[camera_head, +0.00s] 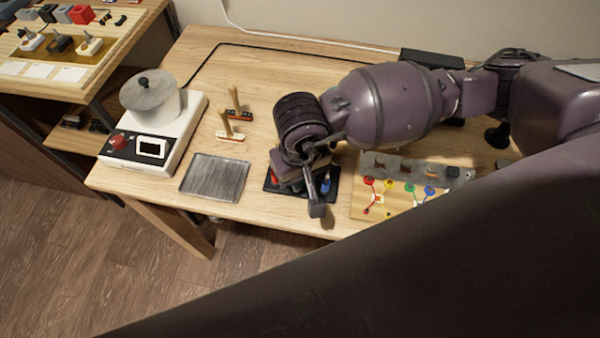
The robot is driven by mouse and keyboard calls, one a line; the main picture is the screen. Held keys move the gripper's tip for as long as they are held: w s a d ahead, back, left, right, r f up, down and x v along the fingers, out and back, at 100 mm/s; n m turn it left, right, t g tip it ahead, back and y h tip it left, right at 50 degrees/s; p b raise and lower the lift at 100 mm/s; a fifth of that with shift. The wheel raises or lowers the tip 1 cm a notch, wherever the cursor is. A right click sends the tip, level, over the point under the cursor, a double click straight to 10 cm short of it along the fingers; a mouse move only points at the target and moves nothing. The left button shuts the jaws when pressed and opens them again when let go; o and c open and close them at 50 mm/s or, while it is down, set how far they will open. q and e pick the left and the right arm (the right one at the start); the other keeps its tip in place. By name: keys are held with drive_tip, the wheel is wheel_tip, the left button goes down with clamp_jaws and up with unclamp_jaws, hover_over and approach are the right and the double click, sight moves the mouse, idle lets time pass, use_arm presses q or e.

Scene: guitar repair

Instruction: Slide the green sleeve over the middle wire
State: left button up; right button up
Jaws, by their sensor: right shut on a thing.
· · ·
== Stated goal ==
Return all the lines that contain the string "right".

== Result ==
The robot is driven by mouse and keyboard calls, one a line; the main picture is the screen. Held keys move the gripper's tip for as long as they are held: w s a d ahead, back, left, right, r f up, down and x v along the fingers, out and back, at 100 mm/s; n m turn it left, right, t g tip it ahead, back and y h tip it left, right at 50 degrees/s; p b raise and lower the lift at 100 mm/s; a fifth of that with shift. The wheel raises or lowers the tip 1 cm a notch, wherever the cursor is. A right click sends the tip, level, over the point under the cursor, a double click straight to 10 cm short of it along the fingers; a mouse move only points at the target and moves nothing. The left button shuts the jaws when pressed and opens them again when let go; o and c open and close them at 50 mm/s or, while it is down, set how far they will open. q and e pick the left and the right arm (the right one at the start); the other keeps its tip in place. By name: keys are held with drive_tip, the wheel is wheel_tip, the left button goes down with clamp_jaws and up with unclamp_jaws, hover_over and approach are the right and the double click, sight moves the mouse, idle lets time pass, use_arm presses q or e.
State: left button up; right button up
Jaws, by their sensor: right shut on a thing.

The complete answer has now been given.